Au contraire, nous avons démontré avec LowCal (et nous continuerons à le faire en reproduisant ce concept) qu’il est possible d’atteindre le niveau le plus élevé pour un coût de travaux de 1 120 € HT par m² SHON hors VRD, soit un coût inférieur à la construction classique RT2012. Une très bonne nouvelle qui nous l’espérons pourra encourager les pouvoirs publics à viser une future réglementation qui ne soit pas une stagnation par rapport au standard BBC de la RT2005 (que serait le niveau Energie 1 ou 2), mais qui vise réellement des bâtiments à énergie positive.

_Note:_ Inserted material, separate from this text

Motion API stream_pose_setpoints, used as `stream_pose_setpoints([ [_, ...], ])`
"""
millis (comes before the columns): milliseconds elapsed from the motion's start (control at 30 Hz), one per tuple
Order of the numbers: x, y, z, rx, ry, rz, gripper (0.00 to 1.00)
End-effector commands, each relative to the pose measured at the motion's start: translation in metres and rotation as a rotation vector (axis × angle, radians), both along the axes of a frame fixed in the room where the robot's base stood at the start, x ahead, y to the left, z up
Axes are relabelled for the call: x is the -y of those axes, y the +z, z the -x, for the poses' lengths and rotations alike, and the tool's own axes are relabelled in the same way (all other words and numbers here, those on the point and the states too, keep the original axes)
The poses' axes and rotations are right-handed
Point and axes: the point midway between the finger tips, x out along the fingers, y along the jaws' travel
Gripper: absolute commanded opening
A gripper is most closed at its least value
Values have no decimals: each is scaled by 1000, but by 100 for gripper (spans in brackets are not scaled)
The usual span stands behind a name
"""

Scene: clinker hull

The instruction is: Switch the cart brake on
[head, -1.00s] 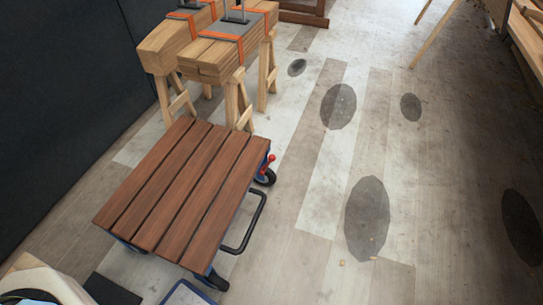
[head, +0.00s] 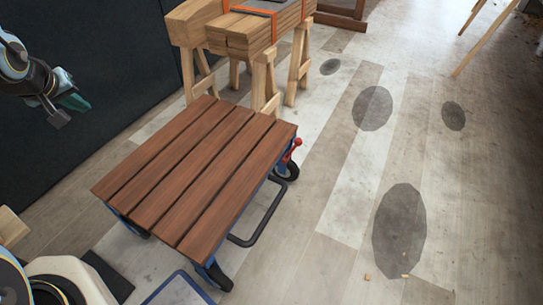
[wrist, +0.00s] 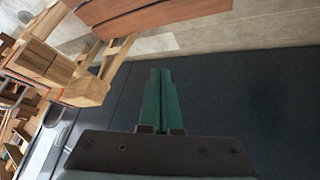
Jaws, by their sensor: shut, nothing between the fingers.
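The cart (head: 195,178) is a low flat trolley with a brown slatted wooden deck, a blue frame and black wheels. A small red lever (head: 293,148), apparently the brake, sticks up beside the far right wheel (head: 287,171). A black bar handle (head: 262,222) lies low along the cart's right side. My gripper (head: 73,107) is at the upper left in the head view, in the air before the dark wall, well away from the red lever. In the wrist view its green fingers (wrist: 160,98) are together and empty. Part of the deck (wrist: 150,15) shows at the top there.
Wooden trestles (head: 265,80) bearing stacked timber (head: 250,30) with an orange strap stand just behind the cart. A dark wall (head: 90,150) closes the left side. The floor right of the cart is open, with dark stains (head: 399,230).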

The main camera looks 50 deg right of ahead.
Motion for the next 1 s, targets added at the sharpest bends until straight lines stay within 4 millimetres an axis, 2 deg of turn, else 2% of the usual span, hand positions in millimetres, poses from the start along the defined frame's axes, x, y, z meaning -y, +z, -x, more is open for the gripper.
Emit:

Récompensé le 8/11/2017 au Mondial du Bâtiment (Batimat + Interclima+élec)
© Chaud Froid Performance
Le prix « coup de cœur » a été remis à Enertech pour son bâtiment LowCal par Jean Christophe Visier, Directeur Energie Environnement du CSTB, et membre du jury des Trophées organisés par la revue CFP et l’association ICO. A cette occasion, Thierry RIESER, gérant d’Enertech a tenu à remercier toute l’équipe d’Enertech, maître d’ouvrage et BE fluides, l’architecte Pierre Traversier et son équipe, les BE structure SIB Solutions et BE Mathieu dont le travail en commun a rendu possible la conception de ce bâtiment prototype, que nous n’aurions pas osé proposer pour un autre maître d’ouvrage que nous-mêmes. Remercier également les entreprises du chantier, toutes des entreprises locales (dans un rayon de 40 km du chantier) qui ont su mettre en œuvre ce bâtiment en bois-paille et dont l’inertie est apportée par de la terre crue.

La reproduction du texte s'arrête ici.